• What you will do
From the line that contains "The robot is" down to the last line of the data below, restate every line word for word, skipping any images.
>> Begin
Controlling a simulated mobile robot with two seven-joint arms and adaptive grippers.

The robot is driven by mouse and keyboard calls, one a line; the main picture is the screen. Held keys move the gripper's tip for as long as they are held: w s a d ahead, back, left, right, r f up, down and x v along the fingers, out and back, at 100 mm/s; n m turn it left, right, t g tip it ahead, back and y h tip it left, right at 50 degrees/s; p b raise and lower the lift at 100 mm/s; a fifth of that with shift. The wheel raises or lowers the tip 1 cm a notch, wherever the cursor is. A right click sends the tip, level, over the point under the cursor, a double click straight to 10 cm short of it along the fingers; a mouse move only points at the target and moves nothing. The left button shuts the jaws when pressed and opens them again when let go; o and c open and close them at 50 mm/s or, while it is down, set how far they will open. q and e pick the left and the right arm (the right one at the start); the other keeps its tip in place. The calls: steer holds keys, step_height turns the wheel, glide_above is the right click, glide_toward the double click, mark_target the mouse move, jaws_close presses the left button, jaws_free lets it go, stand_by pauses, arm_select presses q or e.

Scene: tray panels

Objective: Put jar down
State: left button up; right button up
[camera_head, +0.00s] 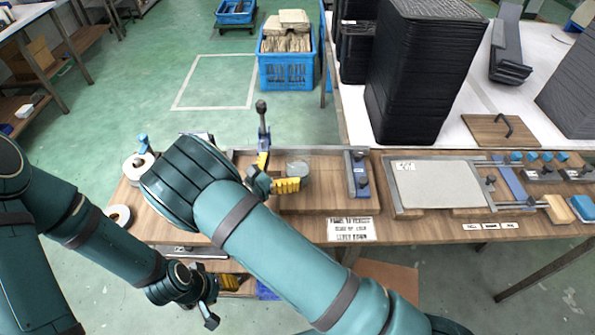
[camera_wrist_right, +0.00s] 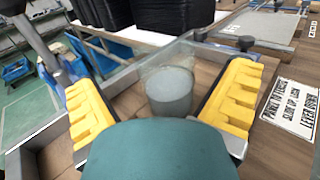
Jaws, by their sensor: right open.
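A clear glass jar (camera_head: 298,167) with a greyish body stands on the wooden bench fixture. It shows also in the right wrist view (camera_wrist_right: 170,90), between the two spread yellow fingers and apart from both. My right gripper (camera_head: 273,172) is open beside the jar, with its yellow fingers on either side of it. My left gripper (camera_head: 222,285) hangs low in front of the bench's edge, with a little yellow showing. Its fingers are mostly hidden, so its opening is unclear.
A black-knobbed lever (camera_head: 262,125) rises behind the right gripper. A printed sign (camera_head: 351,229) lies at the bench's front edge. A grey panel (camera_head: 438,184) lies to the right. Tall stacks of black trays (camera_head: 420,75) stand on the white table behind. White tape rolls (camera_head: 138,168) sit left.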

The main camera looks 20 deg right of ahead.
>> End
• Task response
The robot is driven by mouse and keyboard calls, one a line; the main picture is the screen. Held keys move the gripper's tip for as long as they are held: w s a d ahead, back, left, right, r f up, down and x v along the fingers, out and back, at 100 mm/s; n m turn it left, right, t g tip it ahead, back and y h tip it left, right at 50 degrees/s; p b raise and lower the lift at 100 mm/s; a fifth of that with shift. The wheel raises or lowers the tip 1 cm a notch, wherever the cursor is. A right click sends the tip, level, over the point under the cursor, a double click straight to 10 cm short of it along the fingers; a mouse move only points at the target and moves nothing. The left button shuts the jaws when pressed and opens them again when let go; o and c open and close them at 50 mm/s or, while it is down, set how far they will open. q and e pick the left and the right arm (the right one at the start); the other keeps its tip in place. The calls: steer holds keys, step_height turns the wheel, glide_above is the right click, glide_toward the double click, mark_target the mouse move, jaws_close presses the left button, jaws_free lets it go, stand_by pauses, arm_select presses q or e.

Scene: tray panels

Objective: Put jar down
State: left button up; right button up
[camera_head, +0.00s] 
[camera_wrist_right, +0.00s] 
Jaws, by their sensor: right open.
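A clear glass jar (camera_head: 298,167) with a greyish body stands on the wooden bench fixture. It shows also in the right wrist view (camera_wrist_right: 170,90), between the two spread yellow fingers and apart from both. My right gripper (camera_head: 273,172) is open beside the jar, with its yellow fingers on either side of it. My left gripper (camera_head: 222,285) hangs low in front of the bench's edge, with a little yellow showing. Its fingers are mostly hidden, so its opening is unclear.
A black-knobbed lever (camera_head: 262,125) rises behind the right gripper. A printed sign (camera_head: 351,229) lies at the bench's front edge. A grey panel (camera_head: 438,184) lies to the right. Tall stacks of black trays (camera_head: 420,75) stand on the white table behind. White tape rolls (camera_head: 138,168) sit left.

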The main camera looks 20 deg right of ahead.

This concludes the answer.